Decía que puede parecer divertido, sobre todo si lo máximo que te vas a quedar por el país son un par de semanas. Pero cuando las cabras callejeras comiendo camisetas empiezan a forman parte del paisaje y solo te quedan tres días de hotel de lujo antes de entrar, esta vez sí de verdad, en la vorágine en la que todas esas situaciones van a ser lo cotidiano, lo divertido se convierte en una perspectiva de futuro inmediato aterrador.

Pero en este toma-y-daca parece que la vida es más real. Todo es más fácil que en cualquier otro lugar que conozca (¿os imagináis estar de broma con cinco pasajeros más en el despacho del director general de Iberia mientras él habla tranquilamente por teléfono?) y también más difícil porque requiere la paciencia de saber esperar y no intentar tener todo solucionado en un momento.
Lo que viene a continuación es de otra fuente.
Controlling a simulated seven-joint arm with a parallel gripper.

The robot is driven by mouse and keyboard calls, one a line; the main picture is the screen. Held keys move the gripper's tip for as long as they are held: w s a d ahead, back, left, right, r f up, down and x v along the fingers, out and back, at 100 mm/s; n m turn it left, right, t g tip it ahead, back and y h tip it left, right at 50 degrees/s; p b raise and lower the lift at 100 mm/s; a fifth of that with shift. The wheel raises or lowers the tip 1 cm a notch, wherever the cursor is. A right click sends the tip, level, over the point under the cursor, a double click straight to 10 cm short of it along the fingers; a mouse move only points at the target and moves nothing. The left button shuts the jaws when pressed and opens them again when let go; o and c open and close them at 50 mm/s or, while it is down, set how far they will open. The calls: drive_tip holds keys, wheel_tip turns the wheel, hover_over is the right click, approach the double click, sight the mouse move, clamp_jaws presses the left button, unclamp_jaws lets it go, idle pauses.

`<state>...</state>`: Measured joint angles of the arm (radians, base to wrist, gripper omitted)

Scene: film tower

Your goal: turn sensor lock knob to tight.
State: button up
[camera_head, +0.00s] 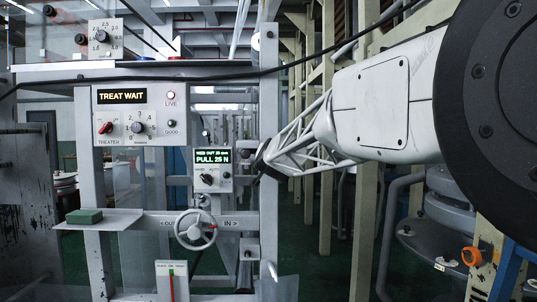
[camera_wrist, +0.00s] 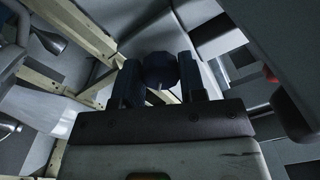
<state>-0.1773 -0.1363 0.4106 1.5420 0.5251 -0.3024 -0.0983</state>
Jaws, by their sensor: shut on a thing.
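A dark, faceted round knob (camera_wrist: 158,68) shows in the wrist view between the two dark fingers of my gripper (camera_wrist: 160,80). The fingers are shut on it, one at each side. A small mark shows at its lower edge, but I cannot read any label or tell how far it is turned. In the head view my gripper (camera_head: 262,160) is at the right-hand grey post of the machine frame, at about the height of the small display. The knob is not clearly visible there, hidden at the gripper's end.
A panel reading "TREAT WAIT" (camera_head: 122,97) stands left, above a red-pointer switch and a dial. A small display (camera_head: 212,158) reads "PULL 25 N". A handwheel (camera_head: 195,230) sits below, and a green block (camera_head: 84,216) lies on a shelf.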

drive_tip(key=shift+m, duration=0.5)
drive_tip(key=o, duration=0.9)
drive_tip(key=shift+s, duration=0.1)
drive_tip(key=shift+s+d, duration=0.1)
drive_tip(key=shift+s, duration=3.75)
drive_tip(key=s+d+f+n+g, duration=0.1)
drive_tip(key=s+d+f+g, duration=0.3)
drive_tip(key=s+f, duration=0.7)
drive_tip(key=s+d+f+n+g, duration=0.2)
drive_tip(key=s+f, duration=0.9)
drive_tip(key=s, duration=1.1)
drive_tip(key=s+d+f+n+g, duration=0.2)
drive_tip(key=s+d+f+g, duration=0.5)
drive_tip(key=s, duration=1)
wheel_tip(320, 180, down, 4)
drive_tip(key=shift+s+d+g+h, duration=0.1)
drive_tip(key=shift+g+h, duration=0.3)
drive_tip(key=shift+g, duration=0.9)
Así que mis primeras lecciones: la red de conocidos y amigos cuanto más grande, mejor, que hay que tirar de muchos hilos y el día de mañana también tirarán de mí. Y que hay que ir pasito a pasito, que a este ritmo ya tengo ganas de empezar a aburrirme.

Mientras busco un hogar desde donde escribir mi siguiente crónica, recibid mil besos de aire acondicionado.